Ahed adalah jantung yang mengalirkan darah segar kepada “mayat-mayat” dunia internasional yang hampir membusuk. Ahed Attamimi bocah berambut pirang dari desa Nabi Saleh di Tepi Barat tak hanya sekali dua kali berhadap-hadapan dengan tentara Israel, selain mengacungkan tinju perlawanan, Ahed bahkan pernah menggigit tangan tentara Israel, berdemonstrasi dan lain sebagainya. Hal itu ia lakukan tanpa ragu demi melindungi keluarga dan tanah airnya Palestina. Ahed tak gentar di hadapan popor senapan, dengan mata yang memincing ia tatap wajah-wajah tentara bengis yang menumpahkan darah saudara-saudara Palestinanya. Mudanya usia tak membuat Ahed mundur sejengkal pun dalam mempertahankan harga diri bangsanya. Baginya mati melawan lebih terhormat ketimbang seumur hidup harus diinjak-injak.

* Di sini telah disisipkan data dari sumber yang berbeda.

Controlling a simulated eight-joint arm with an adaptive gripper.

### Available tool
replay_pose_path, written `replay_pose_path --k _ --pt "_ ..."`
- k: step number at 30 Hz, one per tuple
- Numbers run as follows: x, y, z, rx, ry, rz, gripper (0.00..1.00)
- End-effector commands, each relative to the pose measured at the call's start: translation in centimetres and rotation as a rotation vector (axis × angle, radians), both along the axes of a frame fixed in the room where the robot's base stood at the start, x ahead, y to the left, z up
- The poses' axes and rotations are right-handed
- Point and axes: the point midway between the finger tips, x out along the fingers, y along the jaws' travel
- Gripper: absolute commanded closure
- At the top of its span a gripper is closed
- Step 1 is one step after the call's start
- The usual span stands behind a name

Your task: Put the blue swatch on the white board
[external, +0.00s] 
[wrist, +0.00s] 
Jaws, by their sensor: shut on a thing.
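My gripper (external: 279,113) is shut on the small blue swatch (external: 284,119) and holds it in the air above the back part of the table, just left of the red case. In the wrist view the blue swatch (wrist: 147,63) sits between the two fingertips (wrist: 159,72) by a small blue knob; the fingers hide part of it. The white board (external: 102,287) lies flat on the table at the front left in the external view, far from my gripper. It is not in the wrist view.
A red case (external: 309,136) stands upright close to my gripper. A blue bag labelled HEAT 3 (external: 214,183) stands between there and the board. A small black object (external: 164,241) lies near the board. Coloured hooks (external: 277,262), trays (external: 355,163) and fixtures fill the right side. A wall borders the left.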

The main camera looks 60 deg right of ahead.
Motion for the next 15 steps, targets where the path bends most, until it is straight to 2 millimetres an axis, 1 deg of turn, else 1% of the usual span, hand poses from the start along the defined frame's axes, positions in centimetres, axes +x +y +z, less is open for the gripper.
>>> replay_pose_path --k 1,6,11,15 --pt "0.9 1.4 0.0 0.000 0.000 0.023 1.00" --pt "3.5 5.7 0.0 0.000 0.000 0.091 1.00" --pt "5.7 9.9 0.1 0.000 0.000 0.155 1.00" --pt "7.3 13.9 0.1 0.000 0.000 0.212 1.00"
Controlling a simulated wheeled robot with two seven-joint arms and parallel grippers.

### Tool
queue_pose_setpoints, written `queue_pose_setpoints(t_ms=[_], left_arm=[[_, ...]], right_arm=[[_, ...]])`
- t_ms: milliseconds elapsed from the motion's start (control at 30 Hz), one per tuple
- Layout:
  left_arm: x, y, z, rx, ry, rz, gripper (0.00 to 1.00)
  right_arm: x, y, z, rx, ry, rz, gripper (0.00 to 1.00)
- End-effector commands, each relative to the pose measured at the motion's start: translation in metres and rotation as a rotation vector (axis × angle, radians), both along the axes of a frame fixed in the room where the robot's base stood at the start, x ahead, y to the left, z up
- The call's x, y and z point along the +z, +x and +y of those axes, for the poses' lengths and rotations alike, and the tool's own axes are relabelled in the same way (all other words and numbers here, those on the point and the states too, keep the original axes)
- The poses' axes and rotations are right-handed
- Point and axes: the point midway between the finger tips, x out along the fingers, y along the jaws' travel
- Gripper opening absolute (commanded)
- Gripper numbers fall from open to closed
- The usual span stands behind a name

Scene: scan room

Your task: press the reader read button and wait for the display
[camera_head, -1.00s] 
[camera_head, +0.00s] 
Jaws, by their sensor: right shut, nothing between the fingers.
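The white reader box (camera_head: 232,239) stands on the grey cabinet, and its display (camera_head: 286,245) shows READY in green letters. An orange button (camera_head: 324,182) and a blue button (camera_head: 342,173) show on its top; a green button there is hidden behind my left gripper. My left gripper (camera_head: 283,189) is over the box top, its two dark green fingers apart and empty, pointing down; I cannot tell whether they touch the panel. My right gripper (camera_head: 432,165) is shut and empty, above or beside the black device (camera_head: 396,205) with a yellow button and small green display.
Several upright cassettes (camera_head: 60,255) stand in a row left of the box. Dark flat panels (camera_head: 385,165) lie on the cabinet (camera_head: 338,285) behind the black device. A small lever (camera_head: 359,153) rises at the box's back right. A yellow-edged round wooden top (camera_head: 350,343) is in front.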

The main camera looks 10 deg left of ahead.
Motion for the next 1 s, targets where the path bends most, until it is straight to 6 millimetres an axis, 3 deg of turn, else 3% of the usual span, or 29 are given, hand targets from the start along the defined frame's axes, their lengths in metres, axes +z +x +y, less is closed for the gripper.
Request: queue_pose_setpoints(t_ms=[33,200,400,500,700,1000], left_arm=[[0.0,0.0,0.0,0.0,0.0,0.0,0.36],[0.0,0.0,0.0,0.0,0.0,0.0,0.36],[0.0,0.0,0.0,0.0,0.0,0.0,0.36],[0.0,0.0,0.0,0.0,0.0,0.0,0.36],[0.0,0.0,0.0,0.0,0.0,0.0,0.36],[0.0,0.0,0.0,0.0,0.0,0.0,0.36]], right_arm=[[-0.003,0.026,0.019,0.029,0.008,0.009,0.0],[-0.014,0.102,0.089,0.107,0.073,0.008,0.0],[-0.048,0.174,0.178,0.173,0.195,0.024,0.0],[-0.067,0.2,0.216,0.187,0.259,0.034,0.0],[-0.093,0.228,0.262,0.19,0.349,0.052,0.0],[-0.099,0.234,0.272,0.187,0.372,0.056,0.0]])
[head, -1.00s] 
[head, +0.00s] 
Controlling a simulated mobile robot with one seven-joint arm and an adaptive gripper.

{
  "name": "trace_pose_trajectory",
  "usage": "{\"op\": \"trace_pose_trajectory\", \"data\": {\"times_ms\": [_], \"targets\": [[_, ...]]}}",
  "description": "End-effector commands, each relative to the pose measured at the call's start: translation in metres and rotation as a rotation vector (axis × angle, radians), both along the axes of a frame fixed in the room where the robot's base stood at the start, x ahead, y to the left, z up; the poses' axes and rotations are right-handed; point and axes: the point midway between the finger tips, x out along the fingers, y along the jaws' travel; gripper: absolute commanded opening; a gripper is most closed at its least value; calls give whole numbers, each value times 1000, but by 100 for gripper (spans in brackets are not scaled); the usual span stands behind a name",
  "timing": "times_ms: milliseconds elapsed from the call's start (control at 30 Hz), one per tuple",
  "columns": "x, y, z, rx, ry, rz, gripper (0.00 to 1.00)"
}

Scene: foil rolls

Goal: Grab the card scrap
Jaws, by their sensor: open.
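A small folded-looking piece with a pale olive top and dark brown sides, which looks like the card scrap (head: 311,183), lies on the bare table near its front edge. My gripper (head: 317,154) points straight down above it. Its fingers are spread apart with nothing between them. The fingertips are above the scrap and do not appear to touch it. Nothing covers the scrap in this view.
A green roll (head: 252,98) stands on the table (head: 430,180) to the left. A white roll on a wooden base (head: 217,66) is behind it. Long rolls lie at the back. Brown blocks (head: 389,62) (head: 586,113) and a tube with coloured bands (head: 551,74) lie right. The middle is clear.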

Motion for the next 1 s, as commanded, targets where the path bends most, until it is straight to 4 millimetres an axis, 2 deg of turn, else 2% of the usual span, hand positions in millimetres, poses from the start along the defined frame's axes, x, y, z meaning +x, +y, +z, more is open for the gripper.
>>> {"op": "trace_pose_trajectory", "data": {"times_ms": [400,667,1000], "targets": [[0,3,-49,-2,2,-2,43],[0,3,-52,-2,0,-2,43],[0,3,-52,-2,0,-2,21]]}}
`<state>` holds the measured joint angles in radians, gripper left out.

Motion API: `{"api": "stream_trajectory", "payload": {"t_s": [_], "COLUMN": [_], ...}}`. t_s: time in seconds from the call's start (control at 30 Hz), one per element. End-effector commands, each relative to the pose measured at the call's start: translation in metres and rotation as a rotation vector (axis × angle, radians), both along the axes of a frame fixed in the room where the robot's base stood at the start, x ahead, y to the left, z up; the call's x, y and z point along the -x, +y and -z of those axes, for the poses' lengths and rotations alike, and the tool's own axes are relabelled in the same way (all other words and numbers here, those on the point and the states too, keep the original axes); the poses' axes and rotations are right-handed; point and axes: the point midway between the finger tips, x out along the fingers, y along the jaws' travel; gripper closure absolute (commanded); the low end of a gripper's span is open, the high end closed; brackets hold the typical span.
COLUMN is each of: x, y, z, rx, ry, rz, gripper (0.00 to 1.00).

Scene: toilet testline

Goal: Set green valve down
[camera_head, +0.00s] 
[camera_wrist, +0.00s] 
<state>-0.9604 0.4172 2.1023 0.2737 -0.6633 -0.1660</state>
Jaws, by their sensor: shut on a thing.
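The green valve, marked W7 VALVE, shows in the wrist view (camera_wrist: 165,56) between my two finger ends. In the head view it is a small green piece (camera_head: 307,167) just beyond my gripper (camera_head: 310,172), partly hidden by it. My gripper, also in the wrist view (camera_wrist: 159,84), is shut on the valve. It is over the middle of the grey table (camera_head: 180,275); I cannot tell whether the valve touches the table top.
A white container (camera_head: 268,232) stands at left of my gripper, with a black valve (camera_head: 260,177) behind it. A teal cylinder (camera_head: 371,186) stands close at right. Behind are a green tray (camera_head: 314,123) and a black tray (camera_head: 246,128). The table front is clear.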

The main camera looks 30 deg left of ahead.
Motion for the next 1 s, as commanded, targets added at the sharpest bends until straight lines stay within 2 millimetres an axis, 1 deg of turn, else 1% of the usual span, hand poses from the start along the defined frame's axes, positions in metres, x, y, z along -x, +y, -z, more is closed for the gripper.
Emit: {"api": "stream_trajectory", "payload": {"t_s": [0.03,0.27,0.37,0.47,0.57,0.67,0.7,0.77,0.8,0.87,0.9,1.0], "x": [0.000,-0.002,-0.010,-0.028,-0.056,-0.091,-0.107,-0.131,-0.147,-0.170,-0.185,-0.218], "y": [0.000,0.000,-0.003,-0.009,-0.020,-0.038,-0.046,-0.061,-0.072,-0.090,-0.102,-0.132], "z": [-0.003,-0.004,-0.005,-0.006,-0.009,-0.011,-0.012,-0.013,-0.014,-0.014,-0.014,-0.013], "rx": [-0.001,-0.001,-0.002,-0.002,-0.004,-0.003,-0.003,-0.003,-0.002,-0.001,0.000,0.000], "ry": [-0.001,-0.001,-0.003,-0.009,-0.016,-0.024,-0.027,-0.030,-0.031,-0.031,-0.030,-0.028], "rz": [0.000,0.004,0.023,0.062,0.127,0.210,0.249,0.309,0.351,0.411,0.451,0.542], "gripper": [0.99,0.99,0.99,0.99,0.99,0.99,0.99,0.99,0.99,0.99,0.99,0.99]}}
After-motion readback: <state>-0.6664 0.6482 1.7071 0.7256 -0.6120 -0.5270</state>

Meski namanya melegenda hingga diundang para tokoh dunia, hidup Ahed tetap tak aman-aman saja. Di usianya yang ke tujuh belas ia bersama ibunya pernah diadili pemerintah Israel dengan tuduhan menyerang tentara. Ibunya bahkan dituduh dengan tuduhan menyebarkan hasutan di media sosial. Bocah yang beranjak remaja itu pun akhirnya mendekam di balik jeruji besi Israel selama delapan bulan, meski pada mulanya Ahed didakwa dengan hukuman yang lebih berat dari itu. Meski Ahed bukanlah Malala yang dihujani nobel, dan aktivis HAM Internasional cenderung diam menanggapi perlawanan heroiknya, tapi nama Ahed tetap abadi dalam sanubari orang-orang yang menentang penindasan. Pasca bebasnya Ahed dari penjara, ia tetap tak jera, katanya perlawanan harus terus dilanjutkan dari rumahnya. Lantai penjara yang dingin justru makin menguatkan tekad Ahed, jeruji besi mendidiknya semakin tangguh. Penindasan bertahun-tahun yang dialami bangsanya, membuat Ahed semakin terketuk hatinya untuk selalu bergerak melawan kesewenang-wenangan. Mimpinya pun luar biasa, ingin menjadi pengacara yang membela saudara sebangsanya. Ahed adalah janji, janji berjuang hingga titik darah penghabisan.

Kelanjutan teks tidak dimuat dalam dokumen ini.